Since “Friday the 13th,” film maker’s understood the value of not closing the book at the end of their film. Either make it ambiguous, or toss in a teaser that makes a sequel inevitable.

Everyone who saw the first “Summer” knows that the killer Gorton’s Fisherman didn’t really die at the end of the film, but just slipped off to a waiting room until it’s time to kill again.

By the end of “I Still Know,” you wish the killer had gutted the whole cast instead of leaving winsome Jennifer Love Hewitt and cocky Freddie Prinze Jr. alive to return for more murder and mayhem.

Okay, let’s play catch-up. Two summers ago (which makes the title of the sequel wrong), a group of four teenagers heading back from a beach party accidentally plow down a stranger on a deserted mountain road. Since they have their whole lives ahead of them, the teens decide to dump the body into the ocean and pretend it never happened.

A year later, all four teenagers gather for a reunion and start receiving death threats from a mystery person. Yeah right. Some mystery. One by one, the kids are slaughtered (and like that’s a bad thing?), leaving poor Julie James (Hewitt) and her boyfriend Ray (Prinze Jr.) alive to fend off the killer.

The killer, Ben Willis (Muse Watson), supposedly dies in a freak accident, which should be a relief to Julie and Ray. It’s not.

A year later, Julie is still having nightmares about the man with the hook who killed all her friends. No, not a Hollywood agent. Julie is now attending college in Boston, hoping a change of scenery will help her forget. When she’s not wigging out or hallucinating, Julie is hanging out with her best friend Karla (Brandy), and Karla’s boyfriend Tyrell (Mekhi Phifer).

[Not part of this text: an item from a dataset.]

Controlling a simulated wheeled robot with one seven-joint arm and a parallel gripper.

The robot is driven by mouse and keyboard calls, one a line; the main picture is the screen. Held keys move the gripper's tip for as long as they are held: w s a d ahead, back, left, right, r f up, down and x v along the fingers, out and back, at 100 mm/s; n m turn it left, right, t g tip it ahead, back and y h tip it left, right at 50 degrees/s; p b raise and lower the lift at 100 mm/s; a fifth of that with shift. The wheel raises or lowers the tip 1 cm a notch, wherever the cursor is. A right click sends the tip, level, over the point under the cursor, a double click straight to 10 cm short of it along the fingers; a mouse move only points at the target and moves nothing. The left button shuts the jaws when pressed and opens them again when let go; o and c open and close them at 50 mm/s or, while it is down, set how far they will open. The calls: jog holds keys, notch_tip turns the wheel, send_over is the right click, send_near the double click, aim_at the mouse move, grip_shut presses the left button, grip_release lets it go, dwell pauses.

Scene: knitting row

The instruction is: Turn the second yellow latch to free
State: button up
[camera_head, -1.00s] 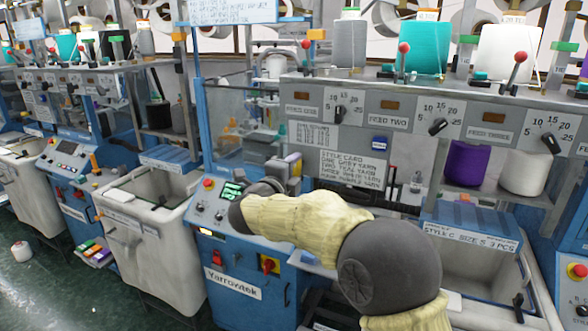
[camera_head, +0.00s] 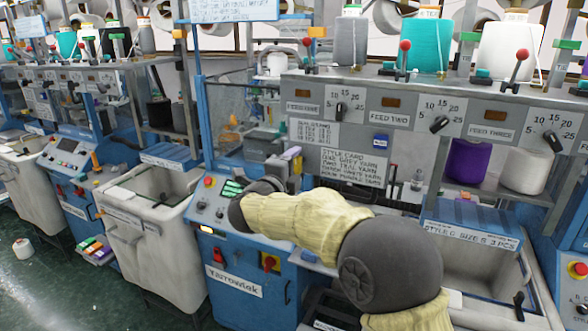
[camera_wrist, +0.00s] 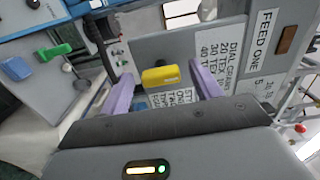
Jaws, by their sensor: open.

Things pick up when Karla wins a trip to the Bahamas on a radio content, and invites Julie to tag along. Of course Karla is too stupid to realize that radio stations don’t call you, you call them, or that her answer to the question was wrong. Immediately the screenwriter puts us ahead of the characters, which is a big mistake.

Julie agrees to go, and Karla invites cute classmate Will Benson (Matthew Settle) to join them in an effort to cheer Julie up. The group arrives at the private resort, and are eventually joined by Ray. Then like stacked dominos tumbling, everything starts falling into place.

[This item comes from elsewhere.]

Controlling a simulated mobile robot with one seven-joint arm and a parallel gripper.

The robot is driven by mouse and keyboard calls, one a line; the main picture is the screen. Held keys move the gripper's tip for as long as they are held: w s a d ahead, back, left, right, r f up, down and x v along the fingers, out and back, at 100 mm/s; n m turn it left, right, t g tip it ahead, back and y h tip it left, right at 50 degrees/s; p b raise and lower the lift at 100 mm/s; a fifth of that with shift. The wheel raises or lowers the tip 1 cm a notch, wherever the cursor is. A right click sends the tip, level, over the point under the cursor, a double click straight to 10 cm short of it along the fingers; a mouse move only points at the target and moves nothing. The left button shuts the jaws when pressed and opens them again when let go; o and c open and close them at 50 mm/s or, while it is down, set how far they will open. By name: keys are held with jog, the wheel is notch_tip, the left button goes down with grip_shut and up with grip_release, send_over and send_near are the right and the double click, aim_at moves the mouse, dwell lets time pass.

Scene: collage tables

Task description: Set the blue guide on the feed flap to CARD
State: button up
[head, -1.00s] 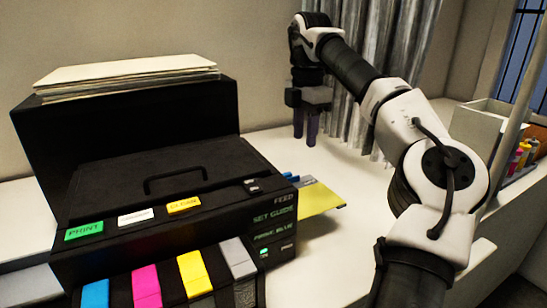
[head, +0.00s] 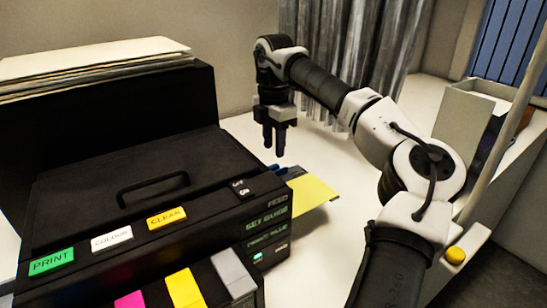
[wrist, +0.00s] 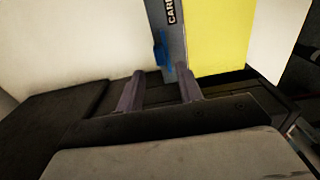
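The blue guide (wrist: 162,50) stands at the edge of a grey strip of the feed flap (wrist: 179,42) in the wrist view. Letters reading CAR, cut off by the picture edge, show above it. In the head view the blue guide (head: 275,169) is a small piece behind the printer's right corner, partly hidden. My gripper (head: 274,140) points down above it. In the wrist view my gripper (wrist: 160,73) has its two fingers apart with nothing held. The guide appears beyond the gap, nearer the right finger; I cannot tell whether they touch.
A yellow sheet (head: 312,191) lies beside the flap. White table (head: 345,155) is clear to the right, before a curtain. A box (head: 467,125) stands at right.

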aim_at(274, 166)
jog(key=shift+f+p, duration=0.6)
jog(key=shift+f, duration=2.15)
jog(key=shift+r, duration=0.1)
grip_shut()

The resort is virtually empty, and the remaining guests leave when a Hurricane approaches. The gang tries to make the best of a bad situation, only to realize that things are going to get a lot worse before they get better.

In no time, people on the island start dropping like coconuts from a tree, leaving only a handful of people to face off against Willis, whose new hook for a hand makes a dandy killing device.

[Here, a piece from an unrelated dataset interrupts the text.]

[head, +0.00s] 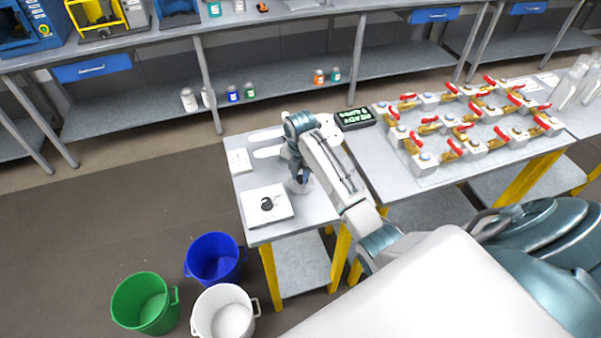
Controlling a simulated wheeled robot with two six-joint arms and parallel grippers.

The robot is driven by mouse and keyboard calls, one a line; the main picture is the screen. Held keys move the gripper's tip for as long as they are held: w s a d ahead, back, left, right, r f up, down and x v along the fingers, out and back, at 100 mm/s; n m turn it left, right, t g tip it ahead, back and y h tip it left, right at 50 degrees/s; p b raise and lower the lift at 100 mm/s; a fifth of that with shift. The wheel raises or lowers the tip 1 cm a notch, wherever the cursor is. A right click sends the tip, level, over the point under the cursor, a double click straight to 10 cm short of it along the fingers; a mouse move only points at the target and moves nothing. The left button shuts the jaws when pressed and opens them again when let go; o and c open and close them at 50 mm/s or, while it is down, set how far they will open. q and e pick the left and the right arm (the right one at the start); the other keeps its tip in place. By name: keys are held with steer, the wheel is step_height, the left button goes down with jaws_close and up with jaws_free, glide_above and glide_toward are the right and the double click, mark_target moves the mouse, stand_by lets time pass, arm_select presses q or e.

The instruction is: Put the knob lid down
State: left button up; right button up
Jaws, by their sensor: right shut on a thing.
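My right gripper (303,176) points down over the small grey table (309,208), near its middle. It is shut on a thing at its fingertips. A pale, rounded piece (298,187) shows just below the fingers and looks like the knob lid. The fingers and wrist hide most of it, and I cannot tell whether it touches the table. To its left, a white square plate (281,213) with a dark curved piece (267,203) on it lies on the table. My left gripper is not in view.
A white block (239,162) and pale flat pieces (266,134) lie toward the table's back. A dark display box (354,118) and a board of red-handled valves (430,179) are to the right. Blue (213,240), green (117,303) and white (197,318) buckets stand on the floor.

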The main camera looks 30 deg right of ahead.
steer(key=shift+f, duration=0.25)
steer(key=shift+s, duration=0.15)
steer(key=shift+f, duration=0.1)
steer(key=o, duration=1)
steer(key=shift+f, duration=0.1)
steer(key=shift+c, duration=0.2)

At first Julie’s friends thinks she’s hallucinating, but it doesn’t take long before the terror hits home. At least Williamson’s original script was interesting. The sequel’s screenplay by Trey Callaway is flat and boring. His idea of a good scare is having a cat jump out of the shadows.

Director Danny Cannon, whose last film “Phoenix” showed that he works well with film noir, can’t seem to kick start this mess. Oh sure, the production values look terrific, but the character’s do nothing but run around and scream a lot. They say and do things that only dumb characters in a horror movies say and do. At least the characters in “Scream” were smart.

Movies like “I Still Know What You Did Last Summer” don’t end. They just set-up the next chapter. I wish film maker’s weren’t so presumptuous. Let the audience decide whether or not they want another chapter. I guess since the original film made $70 million, the studio felt it was necessary to make a sequel. It wasn’t.

I STILL DON’T CARE WHAT YOU DID “LAST SUMMER”

I STILL KNOW WHAT YOU DID LAST SUMMER

Jennifer Love Hewitt, Brandy, Freddy Prinze Jr., Mekhi Phifer, Muse Watson, Matthew Settle, Bill Cobbs, Jeffrey Combs, Jennifer Esposito in a film directed by Danny Cannon. Rated R. 101 Min.